We already have a reputation of having good laws but bad implementation. In legal parlance, it is known as ‘over-criminalisation’ — more laws but less ‘rule of law’. Therefore, ____________________________ . Enacting special laws for each set of crimes is no solution and makes the problem worse.
(a) Until 1965, only 12 countries had
expunged capital punishment and 11 effaced it for ordinary crimes during peacetime.
(b) the enforcement machinery needs a major overhaul to make criminal justice more accessible
(c)  It will be in the fitness of the things to have a bare idea
(d)  Firstly, that the reliability of statistics remains unverified.
(e) General deterrence is designed to
prevent crime in the general population


Q14. Bail in its essence is a fine balance between the right to liberty of the person accused of an offence and the interests of society at large. The Law Commission of India has urged the government to adapt the bail law according to the changing times, _________________ , and the arbitrariness shown by the judiciary in exercise of its discretion.

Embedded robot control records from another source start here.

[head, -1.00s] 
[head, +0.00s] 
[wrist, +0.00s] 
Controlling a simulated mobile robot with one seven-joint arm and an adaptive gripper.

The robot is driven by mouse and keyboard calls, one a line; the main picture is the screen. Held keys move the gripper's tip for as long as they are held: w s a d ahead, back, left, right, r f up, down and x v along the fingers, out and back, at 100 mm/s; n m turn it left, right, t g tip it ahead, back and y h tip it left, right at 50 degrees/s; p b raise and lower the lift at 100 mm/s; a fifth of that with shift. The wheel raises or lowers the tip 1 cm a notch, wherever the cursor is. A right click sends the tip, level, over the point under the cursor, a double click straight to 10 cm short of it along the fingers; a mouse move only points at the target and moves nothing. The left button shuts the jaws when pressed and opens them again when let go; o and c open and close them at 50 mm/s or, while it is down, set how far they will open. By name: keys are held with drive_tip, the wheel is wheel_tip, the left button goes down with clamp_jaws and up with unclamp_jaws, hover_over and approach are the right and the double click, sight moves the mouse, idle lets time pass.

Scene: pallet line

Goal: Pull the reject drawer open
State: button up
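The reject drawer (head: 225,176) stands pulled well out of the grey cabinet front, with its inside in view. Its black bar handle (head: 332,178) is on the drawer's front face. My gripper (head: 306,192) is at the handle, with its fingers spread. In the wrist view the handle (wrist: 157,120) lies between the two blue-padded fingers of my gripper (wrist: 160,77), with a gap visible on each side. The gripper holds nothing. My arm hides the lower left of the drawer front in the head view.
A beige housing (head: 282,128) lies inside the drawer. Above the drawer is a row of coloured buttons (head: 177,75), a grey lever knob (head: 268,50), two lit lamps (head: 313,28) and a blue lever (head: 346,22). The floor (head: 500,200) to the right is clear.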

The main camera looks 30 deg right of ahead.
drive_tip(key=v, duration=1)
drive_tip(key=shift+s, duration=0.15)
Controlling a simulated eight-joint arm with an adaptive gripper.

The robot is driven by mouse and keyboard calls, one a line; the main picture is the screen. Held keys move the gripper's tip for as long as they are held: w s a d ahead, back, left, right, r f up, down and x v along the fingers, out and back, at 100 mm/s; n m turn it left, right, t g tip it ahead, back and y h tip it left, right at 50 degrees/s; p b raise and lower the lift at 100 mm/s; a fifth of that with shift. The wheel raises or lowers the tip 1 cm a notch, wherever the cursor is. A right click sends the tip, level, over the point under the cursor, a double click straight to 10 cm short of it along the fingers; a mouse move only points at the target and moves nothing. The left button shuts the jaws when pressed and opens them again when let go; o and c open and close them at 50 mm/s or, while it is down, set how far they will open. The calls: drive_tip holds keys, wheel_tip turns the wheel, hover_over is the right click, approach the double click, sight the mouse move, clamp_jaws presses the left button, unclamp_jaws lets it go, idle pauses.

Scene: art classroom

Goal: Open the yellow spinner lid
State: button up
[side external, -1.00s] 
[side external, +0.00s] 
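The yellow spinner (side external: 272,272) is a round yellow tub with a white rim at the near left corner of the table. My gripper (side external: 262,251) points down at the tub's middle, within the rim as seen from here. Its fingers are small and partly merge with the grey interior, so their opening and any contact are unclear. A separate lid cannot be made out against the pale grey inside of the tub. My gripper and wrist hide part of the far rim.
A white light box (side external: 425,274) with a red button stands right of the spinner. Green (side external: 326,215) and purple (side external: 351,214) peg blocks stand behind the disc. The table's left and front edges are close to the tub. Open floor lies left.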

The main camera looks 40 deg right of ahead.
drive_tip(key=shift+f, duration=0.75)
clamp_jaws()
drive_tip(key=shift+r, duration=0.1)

(a) Instead, the right to liberty acts as a substantive guarantee
(b) The Commission also highlights the need to minimise pretrial confinement of an accused.
(c) responsive criminal justice system in India.
(d)changing patterns of crimes
(e) Article 5 is not concerned with mere restrictions on freedom of movement


Q15 The Association of Southeast Asian Nations (ASEAN) is among the world’s largest regional intergovernmental organisations. Since its inception, the countries in the region have become more integrated through enhanced intraregional trade and connectivity. The South Asian Association for Regional Cooperation (SAARC), geographically proximate to ASEAN, started _______________  has failed to deliver. It has been unable to integrate the region through trade and connectivity and continues to be stuck in the quagmire of regional politics and rivalry and stagnates from historical distrust and old animosity.
(a) On the political and economic continuum
(b) its journey in 1985 with similar aspirations but over time
(c) On the other hand, trade amongst the SAARC members stands at 3.5% of their total volume of trade.
(d) to revitalise the regional body, it will continue to be what it always has been: a utopian idea existing only in summit documents.
(e)  As a regional organisation, while ASEAN has grown from strength to strength.